Pang, like thousands of other aspiring home owners, took a risk by buying what’s known as commercial housing – an apartment in a development originally approved and built as a commercial project but converted into individual housing units.

These types of property were in a regulatory grey area, but became increasingly popular over the last decade. They were cheaper than regular housing, although they came with shorter land-use rights and higher utility costs, and they were not subject to the progressively tighter purchasing criteria imposed by the Beijing government — such as a requirement for proof of tax and social security payments.

But now, Pang’s dream has turned into a nightmare. Struggling to control a housing bubble, the city government announced measures on March 26 that effectively closed loopholes that had allowed new commercial buildings to be turned into homes and sold to individual buyers. Under the new rules, developers now need government authorization to undertake the conversions and only legally registered public institutions, companies and other social organizations are allowed to buy units in such developments.

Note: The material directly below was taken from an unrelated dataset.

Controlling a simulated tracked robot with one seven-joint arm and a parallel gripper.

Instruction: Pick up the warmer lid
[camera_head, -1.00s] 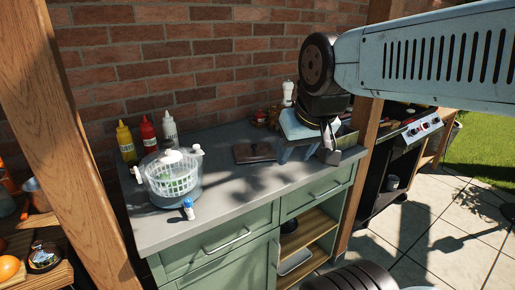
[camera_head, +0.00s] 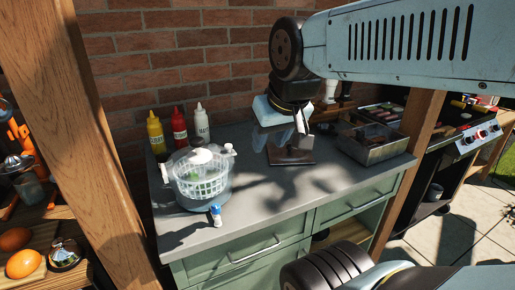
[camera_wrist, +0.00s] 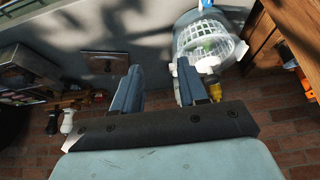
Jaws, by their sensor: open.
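The warmer lid is a flat, dark brown square plate with a small handle (camera_head: 290,156). It lies on the grey counter between the salad spinner and the metal warmer tray (camera_head: 372,150). My gripper (camera_head: 281,138) is open and empty, its two fingers apart above the counter. In the head view it overlaps the lid's far part, and its height above the lid is hard to judge. In the wrist view the lid (camera_wrist: 103,63) shows to the left of both fingers (camera_wrist: 159,68), not between them.
A salad spinner (camera_head: 200,180) and a small blue-capped bottle (camera_head: 216,215) stand on the counter's left. Yellow, red and white squeeze bottles (camera_head: 179,133) stand by the brick wall. A wooden post (camera_head: 410,150) and a grill (camera_head: 455,150) are at the right.

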Although individuals can still buy commercial property, including commercial housing, banks can no longer offer mortgages for such purchases, and estate agents found marketing them as residential properties risk having their business license revoked.

Failed Negotiations

The previously favorable eligibility criteria for buyers have been raised to the same level as those applicable to ordinary homes, including a five-year record of social insurance and personal income-tax payments.


The new measures killed the market for commercial housing overnight. Faced with the prospect of never being able to sell his apartment, Pang tried, without success, to negotiate with the real-estate developer to get his money back and pull out of the purchase agreement.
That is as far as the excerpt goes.